In the heat of a South Carolina August, I arrived at my new home with too many boxes of clothes and hopeful aspirations for the year ahead. I felt like someone had turned me inside out, jittery from iced coffee, nervousness, and excitement. That night, as I snuggled into a new bed in a new place, I felt small. I didn’t have a name and nobody knew my story. I was starting over. The blank canvas was an exciting reminder of the adventure awaiting, but the unknown felt daunting.
That day I realized that life is marked by constant change.
Whether it be starting college, moving, becoming a mom, walking through a parent’s divorce, getting married, or experiencing the sting of death, change forces us to face the tension between our desire to hold on and the plan God has for our next step.
Ecclesiastes reminds us that life is full of fleeting seasons. Sometimes a season of suffering interrupts us and we dread enduring the pain. Sometimes we step into a beautiful new season, but even then the mystery of the newness can be scary. Each new chapter reminds us of this world’s impermanence. But maybe the burden of the temporal points us to the promises of the eternal. I love how the wise King Solomon puts it in Ecclesiastes 3:14:
I perceived that whatever God does endures forever; nothing can be added to it, nor anything taken from it. God has done it, so that people fear before him.
The Lord has been showing me what it means to let go of the false promises of the world to hold tight to the promises of His Word. I so easily doubt His quiet guidance and assurance. I am prone to lose faith in His plan for me.
Yet I am reminded that when God calls us to something new, He doesn’t leave us there.
Just as God initiates His will for us, He will complete the good work He begins.

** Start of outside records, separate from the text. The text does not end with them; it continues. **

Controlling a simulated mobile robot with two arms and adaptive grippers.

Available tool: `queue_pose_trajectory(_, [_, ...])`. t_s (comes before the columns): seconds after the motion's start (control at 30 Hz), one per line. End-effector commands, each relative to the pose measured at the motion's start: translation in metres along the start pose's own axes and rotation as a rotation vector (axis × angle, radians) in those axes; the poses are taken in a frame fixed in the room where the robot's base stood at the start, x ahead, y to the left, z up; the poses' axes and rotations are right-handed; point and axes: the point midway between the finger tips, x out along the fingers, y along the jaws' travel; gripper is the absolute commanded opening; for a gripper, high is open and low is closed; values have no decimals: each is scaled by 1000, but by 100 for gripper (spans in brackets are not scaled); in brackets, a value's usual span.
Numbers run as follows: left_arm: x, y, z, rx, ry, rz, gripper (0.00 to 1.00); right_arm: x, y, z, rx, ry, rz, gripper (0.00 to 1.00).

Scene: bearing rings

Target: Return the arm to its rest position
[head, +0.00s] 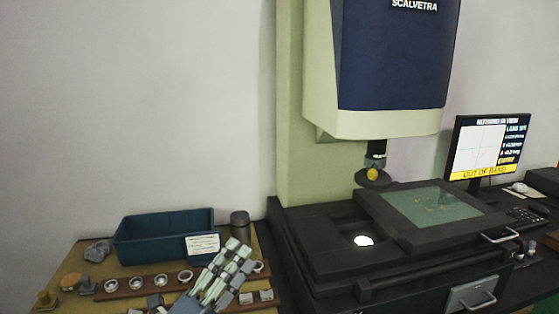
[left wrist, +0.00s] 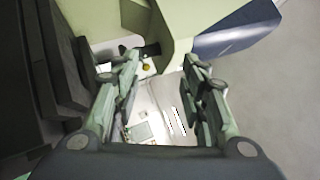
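My left gripper (head: 236,252) is raised over the right part of the wooden bench at the bottom of the head view, with its fingers pointing up. In the left wrist view the two fingers (left wrist: 160,62) stand apart with nothing between them, so it is open and empty. Several metal bearing rings, one of them a ring (head: 160,280), stand in a row on a brown strip (head: 118,290) left of the gripper. The gripper hides part of this row. My right gripper is in neither view.
A blue bin (head: 150,238) with a white label and a dark cylinder (head: 240,224) stand behind the gripper. The large measuring machine (head: 390,60) with its glass stage (head: 430,206) rises at the right. A monitor (head: 490,148) reads "OUT OF BAND". The air above the bin is clear.

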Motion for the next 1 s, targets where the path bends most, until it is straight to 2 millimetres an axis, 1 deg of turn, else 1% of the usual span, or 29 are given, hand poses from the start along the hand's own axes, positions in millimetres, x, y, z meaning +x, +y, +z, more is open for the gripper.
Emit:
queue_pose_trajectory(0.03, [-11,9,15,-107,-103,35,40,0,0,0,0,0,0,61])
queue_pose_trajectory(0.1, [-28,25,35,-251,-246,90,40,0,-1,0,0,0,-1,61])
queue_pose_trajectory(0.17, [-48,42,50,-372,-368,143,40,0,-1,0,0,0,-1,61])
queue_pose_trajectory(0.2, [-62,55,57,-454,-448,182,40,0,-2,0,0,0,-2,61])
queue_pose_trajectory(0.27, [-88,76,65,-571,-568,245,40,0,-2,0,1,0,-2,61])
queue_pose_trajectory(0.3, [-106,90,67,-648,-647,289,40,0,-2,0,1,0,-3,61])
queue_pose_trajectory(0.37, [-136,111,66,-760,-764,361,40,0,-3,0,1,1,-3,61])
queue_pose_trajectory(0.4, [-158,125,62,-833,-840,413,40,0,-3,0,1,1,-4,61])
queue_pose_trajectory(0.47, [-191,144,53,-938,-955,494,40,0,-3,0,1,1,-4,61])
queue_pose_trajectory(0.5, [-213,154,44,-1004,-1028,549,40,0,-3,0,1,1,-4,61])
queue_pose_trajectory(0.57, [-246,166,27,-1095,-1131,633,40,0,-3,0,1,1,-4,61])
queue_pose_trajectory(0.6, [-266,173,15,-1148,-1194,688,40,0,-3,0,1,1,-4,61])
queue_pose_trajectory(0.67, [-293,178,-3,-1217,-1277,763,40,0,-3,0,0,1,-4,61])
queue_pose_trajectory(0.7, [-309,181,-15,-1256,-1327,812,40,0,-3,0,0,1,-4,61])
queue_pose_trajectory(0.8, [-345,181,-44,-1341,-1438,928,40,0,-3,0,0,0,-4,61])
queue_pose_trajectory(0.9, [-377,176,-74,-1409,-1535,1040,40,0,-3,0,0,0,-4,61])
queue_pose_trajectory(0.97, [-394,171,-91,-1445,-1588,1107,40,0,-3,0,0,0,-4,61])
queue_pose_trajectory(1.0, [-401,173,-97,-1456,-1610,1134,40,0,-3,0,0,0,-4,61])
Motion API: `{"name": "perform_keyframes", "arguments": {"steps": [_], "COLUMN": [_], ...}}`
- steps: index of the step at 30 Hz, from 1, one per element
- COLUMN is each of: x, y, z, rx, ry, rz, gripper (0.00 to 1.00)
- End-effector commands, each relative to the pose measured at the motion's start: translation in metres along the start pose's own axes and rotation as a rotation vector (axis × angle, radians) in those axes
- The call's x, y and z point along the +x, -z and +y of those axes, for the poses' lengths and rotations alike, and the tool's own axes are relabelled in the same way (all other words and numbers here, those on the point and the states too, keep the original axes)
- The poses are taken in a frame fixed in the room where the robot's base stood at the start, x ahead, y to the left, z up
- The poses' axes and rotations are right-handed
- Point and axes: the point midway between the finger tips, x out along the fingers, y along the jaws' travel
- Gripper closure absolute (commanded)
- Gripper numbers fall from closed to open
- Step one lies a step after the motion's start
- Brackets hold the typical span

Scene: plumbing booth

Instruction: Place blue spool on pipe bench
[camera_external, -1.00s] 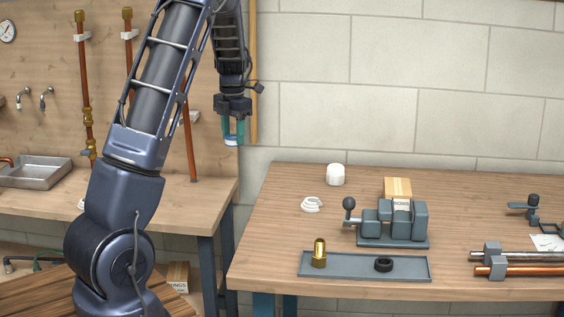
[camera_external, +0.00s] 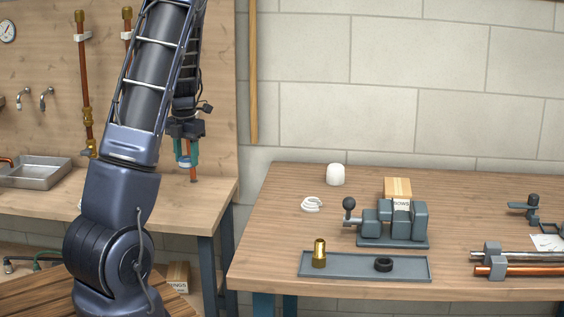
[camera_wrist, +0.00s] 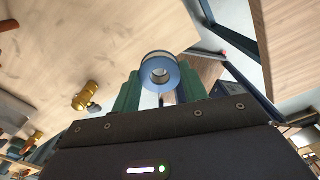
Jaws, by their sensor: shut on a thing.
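My gripper (camera_external: 185,160) is shut on the blue spool (camera_external: 183,163) and holds it in the air in front of the left bench's backboard. In the wrist view the spool (camera_wrist: 150,72) shows as a blue ring with a pale rim and a centre hole, between the green fingers of my gripper (camera_wrist: 160,90). Two wooden benches are in view. The left bench (camera_external: 205,205) has copper pipes on its backboard. The right bench (camera_external: 285,225) carries a vice and clamped pipes. I cannot tell which is called the pipe bench.
On the right bench are a grey vice (camera_external: 395,222), a tray (camera_external: 345,268) with a brass fitting (camera_external: 319,252) and a black ring (camera_external: 383,265), a white cap (camera_external: 335,175) and pipes (camera_external: 525,271). A metal sink (camera_external: 35,172) is at left. A gap separates the benches.

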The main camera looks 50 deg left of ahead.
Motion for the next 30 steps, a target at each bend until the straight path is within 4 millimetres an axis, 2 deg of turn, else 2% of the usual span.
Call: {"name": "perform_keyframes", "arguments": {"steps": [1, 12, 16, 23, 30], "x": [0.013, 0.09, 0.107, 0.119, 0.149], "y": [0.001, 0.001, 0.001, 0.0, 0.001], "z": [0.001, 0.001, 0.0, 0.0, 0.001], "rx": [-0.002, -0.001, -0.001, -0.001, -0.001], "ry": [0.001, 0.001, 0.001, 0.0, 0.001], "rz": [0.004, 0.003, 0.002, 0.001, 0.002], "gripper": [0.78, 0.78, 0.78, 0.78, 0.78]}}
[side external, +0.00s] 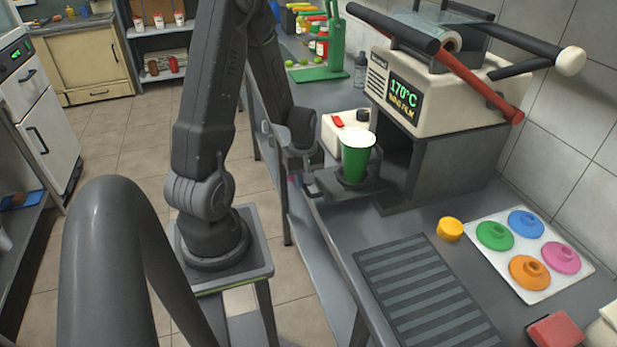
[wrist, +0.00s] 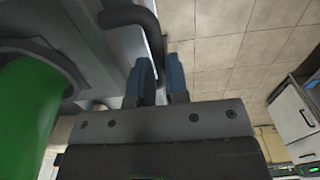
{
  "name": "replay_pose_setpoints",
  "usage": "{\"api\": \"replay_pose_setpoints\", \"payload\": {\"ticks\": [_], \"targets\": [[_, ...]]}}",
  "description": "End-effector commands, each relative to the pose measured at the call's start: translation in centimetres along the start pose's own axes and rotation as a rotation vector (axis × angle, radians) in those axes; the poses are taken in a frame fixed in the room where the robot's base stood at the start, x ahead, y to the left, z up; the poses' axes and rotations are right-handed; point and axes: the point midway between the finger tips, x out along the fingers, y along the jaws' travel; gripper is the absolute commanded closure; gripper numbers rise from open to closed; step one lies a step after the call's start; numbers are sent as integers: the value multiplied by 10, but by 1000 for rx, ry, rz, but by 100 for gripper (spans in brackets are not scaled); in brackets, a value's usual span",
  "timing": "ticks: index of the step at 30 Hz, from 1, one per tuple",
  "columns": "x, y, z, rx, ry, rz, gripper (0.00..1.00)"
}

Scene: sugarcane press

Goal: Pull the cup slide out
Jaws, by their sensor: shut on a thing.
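The cup slide (side external: 322,183) is a dark tray sticking out of the left side of the sealing machine (side external: 445,105). A green cup with a white top (side external: 355,160) stands upright in its holder. In the wrist view the cup (wrist: 25,110) fills the left edge, with the slide (wrist: 75,40) around it. My gripper (side external: 297,168) is at the slide's outer left end. In the wrist view its blue fingertips (wrist: 159,72) are shut on the dark bent handle (wrist: 135,16) of the slide. The gripped part is partly hidden between the fingers.
The machine's red lever (side external: 470,78) and dark bars overhang the counter. A yellow piece (side external: 450,229), a white plate (side external: 530,240) with coloured lids and a ribbed drain mat (side external: 425,290) lie in front. A white box (side external: 345,128) stands behind the cup. Open floor lies left of the counter.

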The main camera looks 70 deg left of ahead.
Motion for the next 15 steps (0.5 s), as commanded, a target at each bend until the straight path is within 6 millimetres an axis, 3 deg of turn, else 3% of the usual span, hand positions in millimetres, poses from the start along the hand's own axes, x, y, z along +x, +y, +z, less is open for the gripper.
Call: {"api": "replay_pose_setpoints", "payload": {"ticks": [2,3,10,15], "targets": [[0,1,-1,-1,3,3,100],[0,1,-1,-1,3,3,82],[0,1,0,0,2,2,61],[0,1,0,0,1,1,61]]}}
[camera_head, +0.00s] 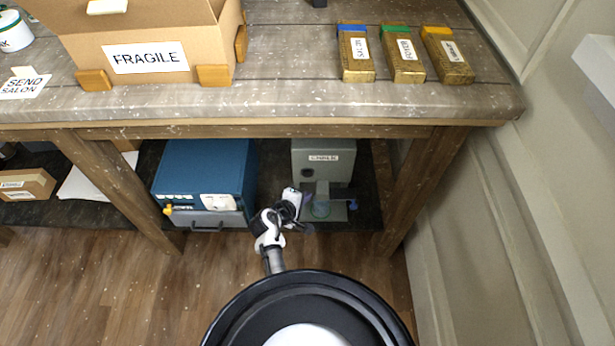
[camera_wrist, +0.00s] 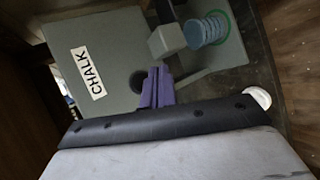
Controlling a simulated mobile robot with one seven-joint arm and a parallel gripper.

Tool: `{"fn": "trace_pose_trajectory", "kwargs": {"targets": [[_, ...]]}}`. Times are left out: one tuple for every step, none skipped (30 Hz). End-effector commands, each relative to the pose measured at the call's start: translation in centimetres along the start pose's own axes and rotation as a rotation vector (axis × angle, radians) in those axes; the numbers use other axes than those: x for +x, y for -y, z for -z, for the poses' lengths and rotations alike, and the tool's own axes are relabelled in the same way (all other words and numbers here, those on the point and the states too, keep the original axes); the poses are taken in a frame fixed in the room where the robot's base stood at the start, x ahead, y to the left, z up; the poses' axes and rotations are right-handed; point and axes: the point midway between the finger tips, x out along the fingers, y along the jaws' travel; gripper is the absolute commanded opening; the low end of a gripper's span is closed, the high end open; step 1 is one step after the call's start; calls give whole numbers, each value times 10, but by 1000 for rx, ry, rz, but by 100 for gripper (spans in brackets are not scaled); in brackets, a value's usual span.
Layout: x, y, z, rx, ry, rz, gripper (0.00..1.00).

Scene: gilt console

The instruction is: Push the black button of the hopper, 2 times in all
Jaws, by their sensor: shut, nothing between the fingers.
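The hopper (camera_head: 325,170) is a grey box labelled CHALK, standing on the low shelf under the table. It also fills the upper left of the wrist view (camera_wrist: 90,45). Its round black button (camera_head: 307,172) is on the front face; in the wrist view the button (camera_wrist: 137,82) shows partly behind my fingers. My gripper (camera_wrist: 157,74) has purple fingers, shut with nothing between them. Their tips appear just right of the button in that view; I cannot tell whether they touch the hopper. Blue discs (camera_wrist: 207,30) stand stacked within a green ring below a grey spout (camera_wrist: 166,41).
A blue box (camera_head: 205,165) with a grey drawer stands left of the hopper. Wooden table legs (camera_head: 425,185) flank the two. Above, the tabletop (camera_head: 290,65) carries a FRAGILE carton (camera_head: 150,45) and three gold boxes (camera_head: 402,58). The wall is at right.

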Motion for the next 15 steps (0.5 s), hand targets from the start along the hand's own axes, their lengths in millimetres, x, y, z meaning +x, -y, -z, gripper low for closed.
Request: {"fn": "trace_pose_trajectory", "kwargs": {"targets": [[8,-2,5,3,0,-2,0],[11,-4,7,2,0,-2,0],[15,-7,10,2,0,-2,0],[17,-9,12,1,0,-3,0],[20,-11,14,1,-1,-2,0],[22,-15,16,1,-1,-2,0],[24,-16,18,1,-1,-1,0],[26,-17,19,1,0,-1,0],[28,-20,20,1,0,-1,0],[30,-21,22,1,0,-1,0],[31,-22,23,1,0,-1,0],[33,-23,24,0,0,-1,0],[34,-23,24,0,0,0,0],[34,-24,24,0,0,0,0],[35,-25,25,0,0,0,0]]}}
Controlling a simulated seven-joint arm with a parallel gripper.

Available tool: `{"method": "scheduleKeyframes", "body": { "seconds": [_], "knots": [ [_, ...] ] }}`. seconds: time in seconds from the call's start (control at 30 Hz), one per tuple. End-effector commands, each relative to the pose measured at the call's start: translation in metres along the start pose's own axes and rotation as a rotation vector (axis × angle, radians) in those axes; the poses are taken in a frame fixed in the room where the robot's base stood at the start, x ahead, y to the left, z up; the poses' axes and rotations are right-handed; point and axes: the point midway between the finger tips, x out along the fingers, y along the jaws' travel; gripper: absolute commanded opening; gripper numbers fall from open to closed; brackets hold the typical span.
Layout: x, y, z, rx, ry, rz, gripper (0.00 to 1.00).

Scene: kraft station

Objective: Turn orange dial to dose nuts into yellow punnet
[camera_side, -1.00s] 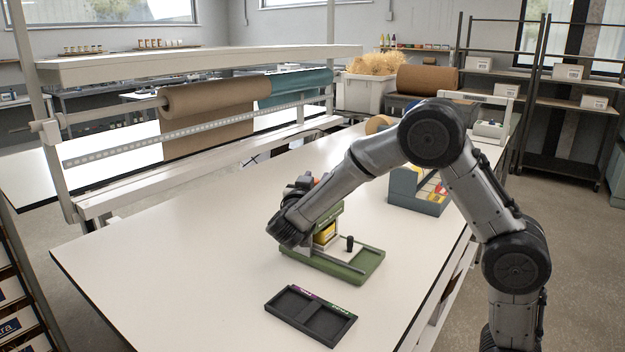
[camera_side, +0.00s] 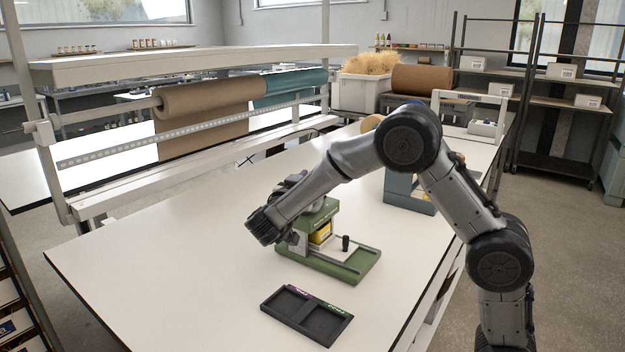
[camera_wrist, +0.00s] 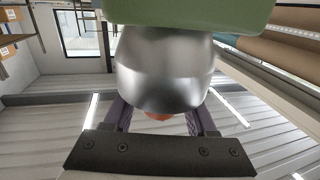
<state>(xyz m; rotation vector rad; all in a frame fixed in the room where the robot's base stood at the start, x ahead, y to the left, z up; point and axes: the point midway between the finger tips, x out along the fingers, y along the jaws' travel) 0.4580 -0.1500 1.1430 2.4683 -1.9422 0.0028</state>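The green dosing station (camera_side: 330,262) stands on the white table, with the yellow punnet (camera_side: 321,233) inside its frame, partly covered by the frame and my arm. My gripper (camera_side: 293,183) is at the upper part of the station, behind my wrist in the side view. In the wrist view a silver rounded body (camera_wrist: 165,70) hangs below a green part. The orange dial (camera_wrist: 158,116) shows as a small patch under it, between the two purple fingers of my gripper (camera_wrist: 160,112). The fingers are apart, with gaps beside the orange patch; their tips are hidden. Nuts are not visible.
A black two-part tray (camera_side: 306,316) lies in front of the station. A blue-grey bin unit (camera_side: 409,196) stands behind it, partly behind my arm. A black knob (camera_side: 346,243) stands up on the station's base. The table's left part is clear.

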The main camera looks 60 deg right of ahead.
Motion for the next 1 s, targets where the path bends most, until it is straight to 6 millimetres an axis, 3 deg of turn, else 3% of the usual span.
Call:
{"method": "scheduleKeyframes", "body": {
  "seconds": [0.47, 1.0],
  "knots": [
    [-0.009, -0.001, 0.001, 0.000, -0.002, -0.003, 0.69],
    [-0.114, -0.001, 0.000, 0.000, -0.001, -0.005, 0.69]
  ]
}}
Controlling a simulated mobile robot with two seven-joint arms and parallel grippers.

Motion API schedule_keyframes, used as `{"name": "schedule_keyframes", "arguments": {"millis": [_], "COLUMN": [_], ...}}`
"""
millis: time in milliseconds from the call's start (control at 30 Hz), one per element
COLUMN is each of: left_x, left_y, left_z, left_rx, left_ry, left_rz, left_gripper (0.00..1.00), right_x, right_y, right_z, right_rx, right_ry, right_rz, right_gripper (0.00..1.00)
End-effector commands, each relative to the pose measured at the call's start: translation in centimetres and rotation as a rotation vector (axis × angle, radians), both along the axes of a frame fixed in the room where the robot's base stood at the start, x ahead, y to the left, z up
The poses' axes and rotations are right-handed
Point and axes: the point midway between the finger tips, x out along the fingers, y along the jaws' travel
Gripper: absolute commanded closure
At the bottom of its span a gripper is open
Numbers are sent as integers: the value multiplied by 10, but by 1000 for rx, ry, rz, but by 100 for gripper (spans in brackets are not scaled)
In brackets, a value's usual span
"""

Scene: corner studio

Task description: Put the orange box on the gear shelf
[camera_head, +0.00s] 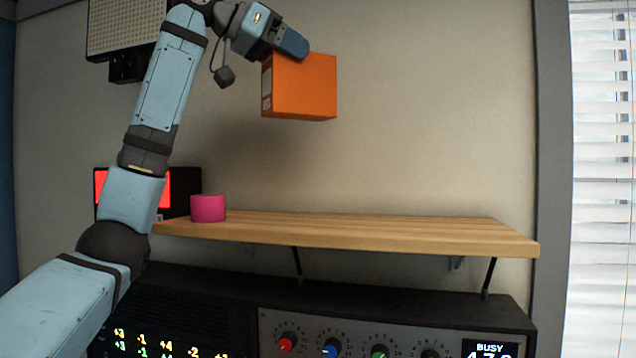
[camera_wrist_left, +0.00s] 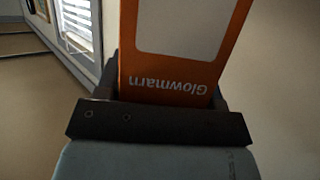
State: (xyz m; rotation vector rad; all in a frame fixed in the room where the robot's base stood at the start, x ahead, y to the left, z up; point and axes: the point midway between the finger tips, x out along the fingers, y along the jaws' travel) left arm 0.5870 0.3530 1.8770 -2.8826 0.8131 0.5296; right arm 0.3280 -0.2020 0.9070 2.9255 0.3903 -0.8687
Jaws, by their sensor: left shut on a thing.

When everything is uncertain and unfamiliar, we find rest in the steadfastness of the Lord.
The strength to thrive in transition, though, is not within ourselves. Newness is overwhelming and beginnings are rarely flawless. Some days we will feel incompetent, some days we will feel alone, and some days we will feel scared. Our hope lies in choosing to believe in the future God has promised us, even when we can’t even fathom how He could reconcile our tomorrow to our today. Though we may wake to unknown, we can trust that our God already knows the ending. After all, He is the Alpha and Omega of the much greater story that we are living in.
I admire Paul’s choice in 2 Corinthians 1:20 to trust in God’s promises, even when he can’t understand God’s plan.
For all the promises of God find their Yes in him. That is why it is through him that we utter our Amen to God for his glory.
Amen can be translated from Hebrew as “so be it” — an exclamation of praise. Though Paul is frustrated that his own plans have not gone as he hoped, he has the faith to proclaim “so be it.”
That August day that I left home wasn’t very long ago. Though my eyes may be fresh to the changes that life will continually bring, we all share in this journey of jumping in faith from one story to the next. We are always living in the midst of beginnings, endings, and the in-betweens. Regardless of what season of change we are in, may we join together to meet God’s promises with Amen.
Sisters, I pray that when God reveals His will to us, we will have the strength to bravely follow. I hope that where God promises, we will trust in the Yes to come. Most of all, I ask the Lord to help us say “so be it” when He leads us to a new beginning.